The banning affected thousands of players with “modded” game consoles, according to published reports. Those are players who modified their machines in a way that allows them to to play pirated games. Some reports suggest anywhere from 600,000 to a million modders have been banned, but that sounds pretty high.
Modding has a long history. While Microsoft tried to put security controls into the original Xbox, launched in 2001, it took a matter of days for a hacker, MIT doctoral student Andrew “Bunny” Huang, to reverse engineer the system and circumvent the security controls. Microsoft was prepared at that time to argue that the act was not only a violation of its terms of service, but also a violation of anti-piracy provisions of the Digital Millennium Copyright Act of 1998. Microsoft didn’t prosecute Huang, however, since he was doing it out of academic interest.

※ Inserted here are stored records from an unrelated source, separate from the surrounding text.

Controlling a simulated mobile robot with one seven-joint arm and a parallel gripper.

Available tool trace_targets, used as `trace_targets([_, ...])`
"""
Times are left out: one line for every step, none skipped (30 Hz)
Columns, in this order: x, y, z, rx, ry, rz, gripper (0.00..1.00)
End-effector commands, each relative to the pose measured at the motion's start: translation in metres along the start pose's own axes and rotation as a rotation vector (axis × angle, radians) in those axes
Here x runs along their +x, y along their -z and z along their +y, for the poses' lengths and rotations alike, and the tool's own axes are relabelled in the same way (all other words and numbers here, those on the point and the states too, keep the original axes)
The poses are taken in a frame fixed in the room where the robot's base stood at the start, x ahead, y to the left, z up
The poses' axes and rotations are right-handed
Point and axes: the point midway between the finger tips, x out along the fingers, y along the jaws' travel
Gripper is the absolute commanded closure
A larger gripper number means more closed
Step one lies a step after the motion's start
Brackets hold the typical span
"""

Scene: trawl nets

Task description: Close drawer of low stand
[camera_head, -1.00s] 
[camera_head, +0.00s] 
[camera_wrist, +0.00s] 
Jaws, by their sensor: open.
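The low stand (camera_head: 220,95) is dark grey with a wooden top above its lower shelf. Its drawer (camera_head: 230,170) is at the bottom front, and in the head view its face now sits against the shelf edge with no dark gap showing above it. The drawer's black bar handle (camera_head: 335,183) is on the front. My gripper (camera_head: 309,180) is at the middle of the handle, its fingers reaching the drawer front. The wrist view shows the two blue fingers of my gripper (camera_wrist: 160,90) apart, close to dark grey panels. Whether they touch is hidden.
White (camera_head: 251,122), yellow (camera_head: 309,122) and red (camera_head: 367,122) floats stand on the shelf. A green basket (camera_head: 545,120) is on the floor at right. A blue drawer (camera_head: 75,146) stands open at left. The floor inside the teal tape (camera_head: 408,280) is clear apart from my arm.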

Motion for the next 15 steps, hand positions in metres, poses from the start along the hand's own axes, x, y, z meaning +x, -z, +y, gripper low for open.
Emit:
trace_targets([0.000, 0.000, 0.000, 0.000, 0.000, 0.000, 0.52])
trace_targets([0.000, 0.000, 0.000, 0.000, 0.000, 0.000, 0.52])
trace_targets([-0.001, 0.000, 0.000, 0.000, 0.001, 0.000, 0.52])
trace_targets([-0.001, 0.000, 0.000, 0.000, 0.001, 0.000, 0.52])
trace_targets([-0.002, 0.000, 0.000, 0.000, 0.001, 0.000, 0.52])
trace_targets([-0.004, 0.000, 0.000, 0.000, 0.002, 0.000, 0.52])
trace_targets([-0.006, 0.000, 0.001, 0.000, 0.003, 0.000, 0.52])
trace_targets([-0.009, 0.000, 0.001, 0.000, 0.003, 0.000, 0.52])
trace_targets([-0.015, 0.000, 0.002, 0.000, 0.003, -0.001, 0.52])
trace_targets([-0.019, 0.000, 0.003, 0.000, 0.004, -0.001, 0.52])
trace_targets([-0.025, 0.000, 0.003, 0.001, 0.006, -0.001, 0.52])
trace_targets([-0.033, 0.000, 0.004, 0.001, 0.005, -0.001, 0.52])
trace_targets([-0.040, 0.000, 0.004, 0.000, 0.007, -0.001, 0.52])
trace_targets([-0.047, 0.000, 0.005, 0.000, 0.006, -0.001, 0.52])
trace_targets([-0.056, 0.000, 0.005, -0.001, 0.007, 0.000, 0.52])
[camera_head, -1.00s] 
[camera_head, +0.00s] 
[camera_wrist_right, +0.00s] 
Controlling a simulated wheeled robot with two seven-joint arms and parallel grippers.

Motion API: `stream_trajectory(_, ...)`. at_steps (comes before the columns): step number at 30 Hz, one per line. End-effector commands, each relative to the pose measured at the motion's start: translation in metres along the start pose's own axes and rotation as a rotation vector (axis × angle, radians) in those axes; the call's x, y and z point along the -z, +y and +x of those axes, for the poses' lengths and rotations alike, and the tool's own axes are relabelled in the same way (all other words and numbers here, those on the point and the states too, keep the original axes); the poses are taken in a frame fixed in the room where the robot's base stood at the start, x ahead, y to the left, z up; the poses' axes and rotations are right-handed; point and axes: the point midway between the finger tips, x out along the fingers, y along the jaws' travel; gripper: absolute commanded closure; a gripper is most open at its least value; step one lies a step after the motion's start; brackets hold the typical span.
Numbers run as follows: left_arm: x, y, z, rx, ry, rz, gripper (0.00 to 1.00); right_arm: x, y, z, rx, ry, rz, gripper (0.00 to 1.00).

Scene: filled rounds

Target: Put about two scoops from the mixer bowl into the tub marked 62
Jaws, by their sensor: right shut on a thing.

Still he opened the door for other hackers, some of whom created a cottage industry by modding. They took out the security chip, substituted another, and enabled the machines to play pirated or unauthorized software. Microsoft banned players with modded machines on Xbox Live, knocking out maybe 1 percent of the original Xbox online community at the time. But hackers cracked the Xbox 360 again after it launched in 2005.
It isn’t clear how many of the 20-million Xbox Live account users have been banned. But clearly Microsoft hasn’t been able to stop modding altogether with its revised security systems. As Microsoft’s own statement suggests, the banning is likely in preparation for a surge of Xbox Live usage as a result of Modern Warfare 2 sales which began on Tuesday.